The Railwayman’s Wife by Ashley Hay
The gorgeous scenery on the cover is echoed in this beautiful, melancholy novel set in Thirroul, New South Wales, Australia. It’s 1948, and a doctor and a poet are finally home from the war, trying to find their way back to normal life. Anikka Lachlan and her husband Mac are happily raising their 10-year-old daughter, Bella, when railwayman Mac is killed in an accident. Ani and Bella struggle through their grief, helped by neighbors. Ani is given a job at the railway library, where she encounters Ray, the poet with writer’s block, and Frank, the doctor who has little patience for the villagers’ minor health complaints. Mac remains part of the whole book, with scenes from the beginning of their marriage, and as Ani learns new stories about Mac. Thirroul, south of Sydney, is picturesque, with surfers, fishermen, tropical flowers, and dolphins. The author commissioned a poem for the novel, and the novelist and poet both won the Colin Roderick award. Leisurely paced and memorable, a story of loss and love.
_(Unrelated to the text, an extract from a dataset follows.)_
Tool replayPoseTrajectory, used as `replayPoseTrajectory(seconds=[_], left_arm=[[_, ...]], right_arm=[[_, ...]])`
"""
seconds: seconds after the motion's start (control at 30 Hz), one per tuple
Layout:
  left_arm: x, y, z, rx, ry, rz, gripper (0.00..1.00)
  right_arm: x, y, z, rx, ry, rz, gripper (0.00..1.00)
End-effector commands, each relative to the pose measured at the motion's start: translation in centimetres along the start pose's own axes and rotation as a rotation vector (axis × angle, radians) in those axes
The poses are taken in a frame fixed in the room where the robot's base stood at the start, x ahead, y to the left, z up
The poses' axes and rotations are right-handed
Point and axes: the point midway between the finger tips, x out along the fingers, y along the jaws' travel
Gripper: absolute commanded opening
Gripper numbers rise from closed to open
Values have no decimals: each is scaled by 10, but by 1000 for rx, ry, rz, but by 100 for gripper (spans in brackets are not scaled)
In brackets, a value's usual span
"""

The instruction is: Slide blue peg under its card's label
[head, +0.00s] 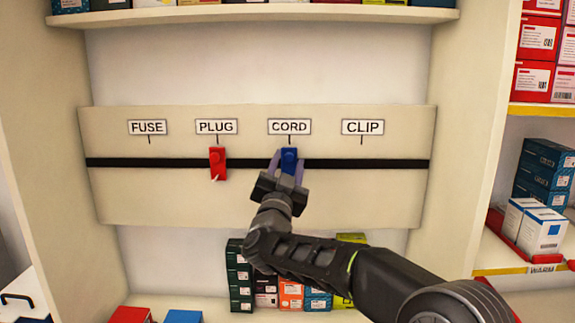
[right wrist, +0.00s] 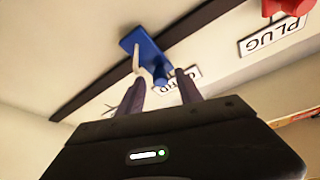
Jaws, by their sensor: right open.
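The blue peg (head: 289,160) sits on the black rail (head: 380,163) under the CORD label (head: 289,127), close to the label's tick mark. The red peg (head: 217,162) sits on the same rail under the PLUG label (head: 216,127). My right gripper (head: 288,172) is open at the blue peg, with one finger on each side of it in the head view. In the right wrist view the blue peg (right wrist: 142,45) lies just beyond the open fingertips (right wrist: 160,80); contact cannot be told. My left gripper is not in view.
The FUSE label (head: 147,128) is at the left of the board and the CLIP label (head: 362,127) at the right. The rail is bare under both. Several boxes (head: 240,275) stand on the shelf below, partly behind my right arm. A side shelf holds more boxes (head: 540,230).

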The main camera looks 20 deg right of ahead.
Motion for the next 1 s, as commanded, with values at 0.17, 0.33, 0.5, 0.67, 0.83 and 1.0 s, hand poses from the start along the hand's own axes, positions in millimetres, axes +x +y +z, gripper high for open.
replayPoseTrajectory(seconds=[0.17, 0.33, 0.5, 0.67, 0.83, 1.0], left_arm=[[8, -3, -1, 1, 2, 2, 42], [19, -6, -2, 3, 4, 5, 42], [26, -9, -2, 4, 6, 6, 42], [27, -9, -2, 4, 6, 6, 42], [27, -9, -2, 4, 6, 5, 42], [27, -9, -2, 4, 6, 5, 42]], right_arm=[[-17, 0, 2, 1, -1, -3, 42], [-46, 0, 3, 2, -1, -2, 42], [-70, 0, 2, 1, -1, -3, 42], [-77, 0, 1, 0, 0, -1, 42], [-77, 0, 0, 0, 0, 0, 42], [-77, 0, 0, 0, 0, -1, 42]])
Georgia: A Novel of Georgia O’Keeffe, by Dawn Tripp
I enjoyed this compelling novel about artist Georgia O’Keeffe almost as much as I’ve enjoyed looking at her art. Georgia and her older husband, photographer and art promoter Alfred Stieglitz, exchanged so many letters that the author had plenty of source material to work with, along with biographies, Georgia’s memoirs, exhibition catalogs, critiques and much more. Fortunately, the author doesn’t let her research get in the way of telling a character-driven, moving, and engaging story about Georgia’s long and adventurous life. The various settings, New York City, the Stieglitz lake house in the Adirondacks, and New Mexico, are detailed and appealing. Georgia and her art change over time, as does her tempestuous relationship with Stieglitz. Recommended for fans of biographical fiction, and especially for readers of Susan Vreeland, Nancy Horan, and Paula McLain.